22.04.2016 Icon

La tenuta irregolare delle scritture contabili integra il reato di bancarotta fraudolenta

Nel caso in esame, l’amministratore di una società fallita ha proposto ricorso per Cassazione avverso la sentenza della Corte d’Appello di Milano che, confermando quella di primo grado, lo ha condannato per il reato di bancarotta fraudolenta “documentale”.

L’imputato è stato ritenuto colpevole, tra le varie condotte illecite, di aver omesso di tenere il libro giornale, impedendo così l’esatta ricostruzione dei movimenti finanziari dell’impresa.

In sede di appello, l’imputato ha sostenuto  che la mancata tenuta delle scritture contabili non configurasse l’ipotesi dolosa, non essendo provata la finalità di creare pregiudizio ai creditori. In altri termini, l’imputato ha sostenuto di non dover rispondere del reato contestatogli, non essendo stato dimostrato il dolo specifico del reato stesso.

Tale argomentazione si è scontrata con la costante giurisprudenza di legittimità, secondo cui – dal punto di vista oggettivo – sussiste il reato di bancarotta fraudolenta documentale non solo quando la ricostruzione del patrimonio si renda impossibile per il modo in cui le scritture contabili sono state tenute, ma anche quando gli accertamenti, da parte degli organi fallimentari, siano stati ostacolati da difficoltà superabili solo con particolare diligenza.

Dal punto di vista soggettivo, poi, i Giudici hanno ritenuto pacifica la conclusione per cui il reato di bancarotta fraudolenta “documentale” richieda il dolo generico, ossia la consapevolezza che la confusa tenuta della contabilità renderà o potrà rendere impossibile la ricostruzione delle vicende del patrimonio. Infatti, a parere della Corte, la locuzione “in guisa da non rendere possibile la ricostruzione del patrimonio o del movimento degli affari” connoterebbe la condotta e non la volontà dell’agente, sicché è escluso che essa configuri il dolo specifico.

Diversamente da quanto sostenuto dal ricorrente, la Suprema Corte ha ritenuto del tutto irrilevante che l’imputato possa avere agito senza la finalità di recare pregiudizio ai creditori, dovendosi osservare che tale scopo integrerebbe una forma di dolo specifico, il quale, tuttavia, è circoscritto alla sola ipotesi in cui le scritture siano state sottratte, distrutte o falsificate, con esclusione dunque dell’ipotesi, ricorrente nel caso di specie, di tenuta irregolare delle medesime.
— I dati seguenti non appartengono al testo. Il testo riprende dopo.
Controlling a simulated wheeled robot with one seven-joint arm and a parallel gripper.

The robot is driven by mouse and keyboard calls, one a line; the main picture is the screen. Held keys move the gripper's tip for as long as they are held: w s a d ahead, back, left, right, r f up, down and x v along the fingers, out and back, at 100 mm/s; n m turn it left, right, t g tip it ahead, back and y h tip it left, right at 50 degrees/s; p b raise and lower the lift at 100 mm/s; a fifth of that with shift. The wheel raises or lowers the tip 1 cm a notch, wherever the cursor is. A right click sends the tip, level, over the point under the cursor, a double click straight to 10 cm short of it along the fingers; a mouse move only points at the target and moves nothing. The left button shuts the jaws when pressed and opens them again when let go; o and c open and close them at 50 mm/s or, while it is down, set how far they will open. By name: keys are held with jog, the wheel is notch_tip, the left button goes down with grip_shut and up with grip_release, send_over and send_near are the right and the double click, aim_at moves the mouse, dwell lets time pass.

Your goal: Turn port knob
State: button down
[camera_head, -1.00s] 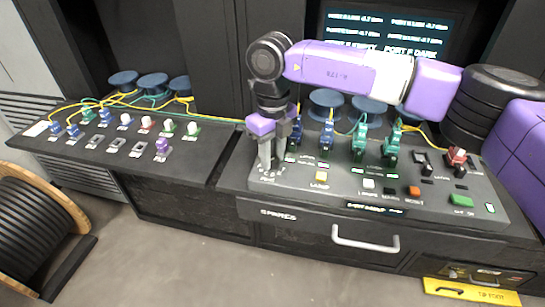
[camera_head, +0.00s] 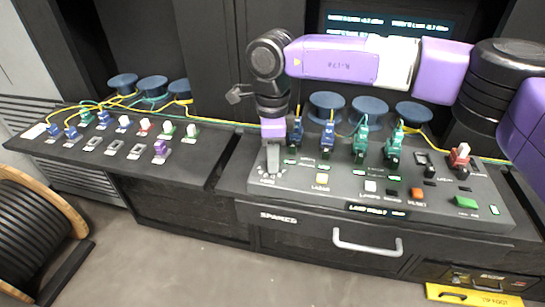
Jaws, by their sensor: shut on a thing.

In conclusione, la Cassazione ha sancito che la tenuta irregolare delle scritture integra il reato di bancarotta fraudolenta documentale, fattispecie a dolo generico che non richiede la specifica volontà di arrecare pregiudizio ai creditori, ma per integrare la quale è sufficiente la consapevolezza di ostacolare, con le proprie omissioni, gli accertamenti sulle attività dell’impresa.